> _Prompt_
Wherever the string "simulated" appears, copy the whole line.

(Stored data entries)
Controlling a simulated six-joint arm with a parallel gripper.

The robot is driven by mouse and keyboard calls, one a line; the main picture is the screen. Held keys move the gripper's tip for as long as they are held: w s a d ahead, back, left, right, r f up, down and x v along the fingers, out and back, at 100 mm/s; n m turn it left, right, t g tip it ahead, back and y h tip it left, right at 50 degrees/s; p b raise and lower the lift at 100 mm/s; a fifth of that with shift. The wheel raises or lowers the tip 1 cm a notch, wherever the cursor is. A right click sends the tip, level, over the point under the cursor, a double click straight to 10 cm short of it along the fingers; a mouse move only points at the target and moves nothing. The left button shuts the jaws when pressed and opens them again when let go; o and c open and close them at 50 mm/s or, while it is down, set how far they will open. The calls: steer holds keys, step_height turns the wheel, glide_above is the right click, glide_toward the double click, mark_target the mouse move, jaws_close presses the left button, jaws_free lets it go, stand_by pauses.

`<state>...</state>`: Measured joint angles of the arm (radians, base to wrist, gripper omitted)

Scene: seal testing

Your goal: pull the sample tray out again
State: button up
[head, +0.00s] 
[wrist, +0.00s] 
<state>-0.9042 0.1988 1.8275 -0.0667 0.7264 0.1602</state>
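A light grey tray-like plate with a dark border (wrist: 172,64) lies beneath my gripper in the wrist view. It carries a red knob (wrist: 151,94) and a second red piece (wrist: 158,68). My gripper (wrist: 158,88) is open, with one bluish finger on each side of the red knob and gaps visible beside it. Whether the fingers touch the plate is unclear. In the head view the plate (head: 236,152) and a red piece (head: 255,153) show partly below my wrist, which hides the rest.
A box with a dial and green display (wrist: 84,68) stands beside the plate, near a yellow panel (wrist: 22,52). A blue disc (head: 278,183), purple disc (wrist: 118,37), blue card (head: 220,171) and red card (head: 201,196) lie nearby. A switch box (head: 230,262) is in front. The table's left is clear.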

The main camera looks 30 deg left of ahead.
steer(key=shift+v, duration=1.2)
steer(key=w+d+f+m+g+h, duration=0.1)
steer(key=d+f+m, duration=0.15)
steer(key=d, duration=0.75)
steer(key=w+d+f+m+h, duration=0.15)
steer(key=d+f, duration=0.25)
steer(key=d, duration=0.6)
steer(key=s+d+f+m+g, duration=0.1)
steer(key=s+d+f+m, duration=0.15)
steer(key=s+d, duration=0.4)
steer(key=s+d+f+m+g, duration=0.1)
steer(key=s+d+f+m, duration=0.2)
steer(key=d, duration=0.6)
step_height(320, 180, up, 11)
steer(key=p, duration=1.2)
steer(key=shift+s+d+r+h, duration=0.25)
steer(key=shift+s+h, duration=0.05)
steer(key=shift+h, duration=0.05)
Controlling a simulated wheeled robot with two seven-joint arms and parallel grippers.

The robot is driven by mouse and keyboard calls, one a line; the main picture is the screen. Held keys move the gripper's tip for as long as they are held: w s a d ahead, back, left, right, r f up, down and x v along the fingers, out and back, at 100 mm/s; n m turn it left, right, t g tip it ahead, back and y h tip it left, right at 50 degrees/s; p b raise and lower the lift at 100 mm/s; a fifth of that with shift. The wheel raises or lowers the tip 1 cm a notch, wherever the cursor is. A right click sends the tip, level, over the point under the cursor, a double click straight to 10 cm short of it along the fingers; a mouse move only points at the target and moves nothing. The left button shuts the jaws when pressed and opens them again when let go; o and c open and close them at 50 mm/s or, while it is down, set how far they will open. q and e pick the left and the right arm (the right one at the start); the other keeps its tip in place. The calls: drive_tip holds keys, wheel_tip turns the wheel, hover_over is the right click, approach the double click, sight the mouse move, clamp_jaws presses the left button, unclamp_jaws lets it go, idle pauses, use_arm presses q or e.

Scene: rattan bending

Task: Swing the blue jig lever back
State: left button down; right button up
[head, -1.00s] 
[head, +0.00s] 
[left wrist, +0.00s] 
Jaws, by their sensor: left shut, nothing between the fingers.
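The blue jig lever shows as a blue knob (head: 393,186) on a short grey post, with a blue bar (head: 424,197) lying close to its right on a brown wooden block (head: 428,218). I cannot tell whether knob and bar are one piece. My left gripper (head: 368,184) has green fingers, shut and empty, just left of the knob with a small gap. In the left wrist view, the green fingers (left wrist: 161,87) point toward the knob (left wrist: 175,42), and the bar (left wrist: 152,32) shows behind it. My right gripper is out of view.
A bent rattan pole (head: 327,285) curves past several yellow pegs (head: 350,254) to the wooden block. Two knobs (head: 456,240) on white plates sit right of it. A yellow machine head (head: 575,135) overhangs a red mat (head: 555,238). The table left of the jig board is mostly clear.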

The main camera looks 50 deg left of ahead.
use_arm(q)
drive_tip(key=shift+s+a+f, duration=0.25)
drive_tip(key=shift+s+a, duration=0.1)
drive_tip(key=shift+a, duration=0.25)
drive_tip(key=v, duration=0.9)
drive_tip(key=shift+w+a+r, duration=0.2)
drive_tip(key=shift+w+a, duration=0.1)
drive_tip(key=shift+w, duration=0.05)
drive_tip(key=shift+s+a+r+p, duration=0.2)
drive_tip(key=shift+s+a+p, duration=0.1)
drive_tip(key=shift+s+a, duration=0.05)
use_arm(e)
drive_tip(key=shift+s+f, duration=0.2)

> _Full response_
Controlling a simulated six-joint arm with a parallel gripper.
Controlling a simulated wheeled robot with two seven-joint arms and parallel grippers.

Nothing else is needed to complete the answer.